§ WHAT YOU HAVE TO DO
Copy every line from the one that holds "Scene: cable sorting" to the end of the records below, exactly and with nothing else, but without any pictures.

Start of SUPPLIED RECORDS

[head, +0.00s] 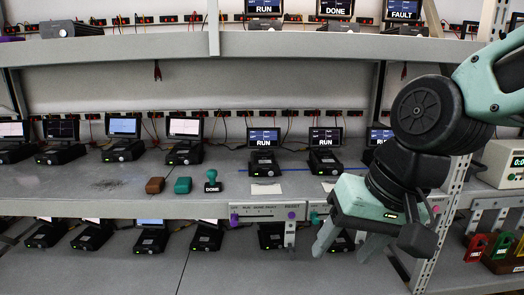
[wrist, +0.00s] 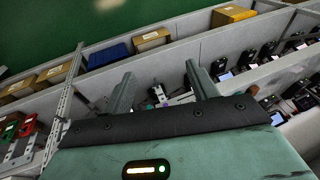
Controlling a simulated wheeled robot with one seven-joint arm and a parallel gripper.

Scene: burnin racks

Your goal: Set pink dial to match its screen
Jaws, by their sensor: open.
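A small pinkish-red knob (head: 436,209) shows on the shelf edge right of my gripper; it is small, and I cannot read its setting. A control strip (head: 262,211) on the middle shelf's front edge has small printed labels and a purple knob (head: 234,219) at its left end. A green knob (head: 314,217) starts another strip, mostly hidden behind my gripper. My gripper (head: 346,246) is open and empty, pointing down in front of the shelf edge. Its two fingers show apart in the wrist view (wrist: 160,72). Two screens (head: 263,137) (head: 325,136) read RUN; a third (head: 379,136) is partly covered by my arm.
The middle shelf (head: 60,190) holds several small devices with screens, a brown block (head: 155,185), a green block (head: 182,185) and a DONE stamp (head: 212,184). An upright post (head: 450,200) stands at right, beside a bench instrument (head: 505,160). Lower-shelf devices sit below the strips.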

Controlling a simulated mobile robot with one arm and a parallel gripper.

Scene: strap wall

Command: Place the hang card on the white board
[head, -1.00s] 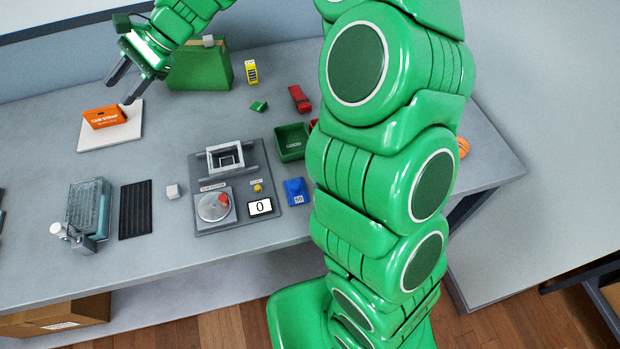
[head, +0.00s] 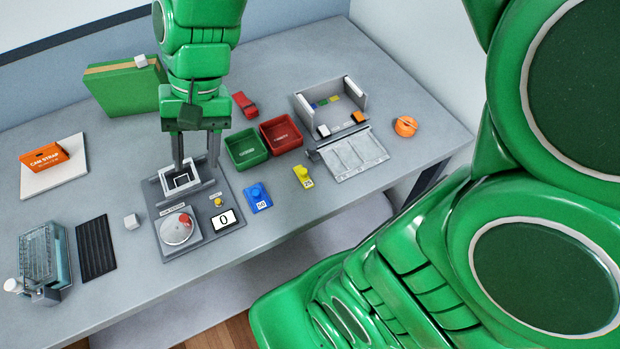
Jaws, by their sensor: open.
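The orange hang card (head: 44,158) with "CAM STRAP" printing stands on the white board (head: 70,179) at the left of the bench. It leans a little and lies within the board's edges. My gripper (head: 196,165) is open, pointing down over the grey fixture with a dial (head: 158,206). It holds nothing and is well to the right of the card. Whether the fingertips touch the fixture's square frame (head: 181,178) cannot be told.
Green (head: 246,148) and red (head: 281,136) bins stand right of my gripper, near a blue tag (head: 258,197) and a yellow tag (head: 303,176). A green box (head: 122,88) stands behind. A grey sorter (head: 330,108) and an orange roll (head: 405,126) are farther right.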

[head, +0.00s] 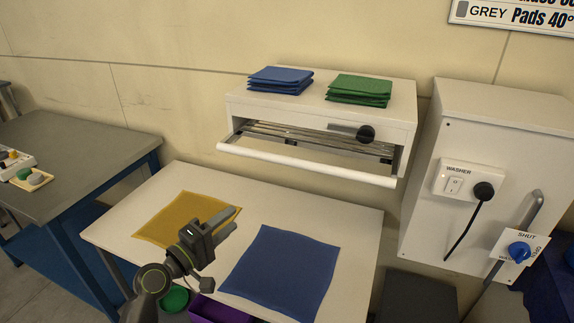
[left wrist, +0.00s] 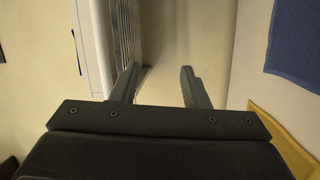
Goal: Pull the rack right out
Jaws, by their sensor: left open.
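The rack (head: 275,135) is a set of pale metal rods with a thick white front bar (head: 300,164). It stands partly out of the white wall cabinet (head: 315,112), its front bar clear of the opening. My left gripper (head: 229,224) is open and empty above the table, in front of and below the bar. In the left wrist view, the rods (left wrist: 124,32) and the white bar (left wrist: 90,45) are at the upper left, beyond the open fingers (left wrist: 158,78). No contact with the bar shows. My right gripper is out of view.
Folded blue cloths (head: 280,80) and green cloths (head: 358,90) lie on the cabinet. The white table (head: 150,185) below holds a flat yellow cloth (head: 165,222) and a flat blue cloth (head: 285,270). A washer switch box (head: 470,182) is at the right, a grey bench (head: 75,140) at the left.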

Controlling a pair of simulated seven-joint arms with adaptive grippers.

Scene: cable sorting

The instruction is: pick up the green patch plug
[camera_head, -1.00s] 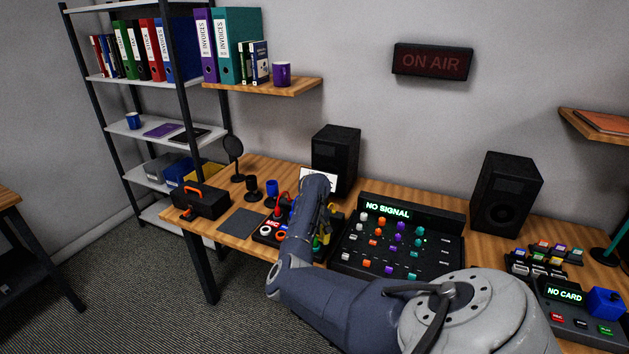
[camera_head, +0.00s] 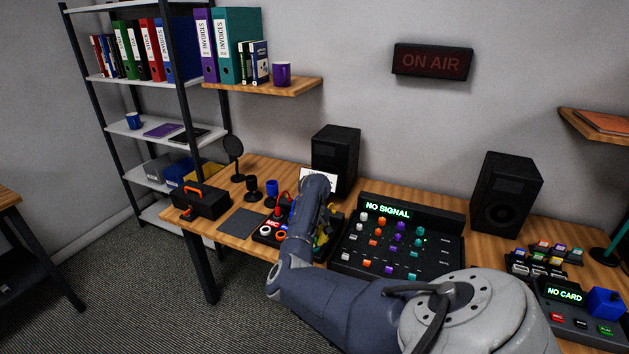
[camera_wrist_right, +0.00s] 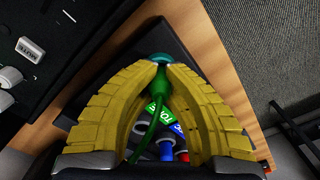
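The green patch plug (camera_wrist_right: 162,82) shows in the right wrist view, with its green cable running down between the yellow fingers. My right gripper (camera_wrist_right: 160,68) has its fingertips closed in on both sides of the plug. A teal rounded piece shows just past the fingertips. In the head view my right arm hides most of the gripper and the plug; only some yellow of the fingers shows beside the patch box (camera_head: 268,238). My left gripper is not in view.
Below the plug in the wrist view are a green label (camera_wrist_right: 155,110), a blue label and several ringed sockets. The mixer (camera_head: 400,240) stands close on the right in the head view. A black toolbox (camera_head: 203,203), a dark mat (camera_head: 242,222) and a speaker (camera_head: 336,155) stand around.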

End of SUPPLIED RECORDS

§ ANSWER FOR THIS EXERCISE
Scene: cable sorting

The instruction is: pick up the green patch plug
[camera_head, -1.00s] 
[camera_head, +0.00s] 
[camera_wrist_right, +0.00s] 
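The green patch plug (camera_wrist_right: 162,82) shows in the right wrist view, with its green cable running down between the yellow fingers. My right gripper (camera_wrist_right: 160,68) has its fingertips closed in on both sides of the plug. A teal rounded piece shows just past the fingertips. In the head view my right arm hides most of the gripper and the plug; only some yellow of the fingers shows beside the patch box (camera_head: 268,238). My left gripper is not in view.
Below the plug in the wrist view are a green label (camera_wrist_right: 155,110), a blue label and several ringed sockets. The mixer (camera_head: 400,240) stands close on the right in the head view. A black toolbox (camera_head: 203,203), a dark mat (camera_head: 242,222) and a speaker (camera_head: 336,155) stand around.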

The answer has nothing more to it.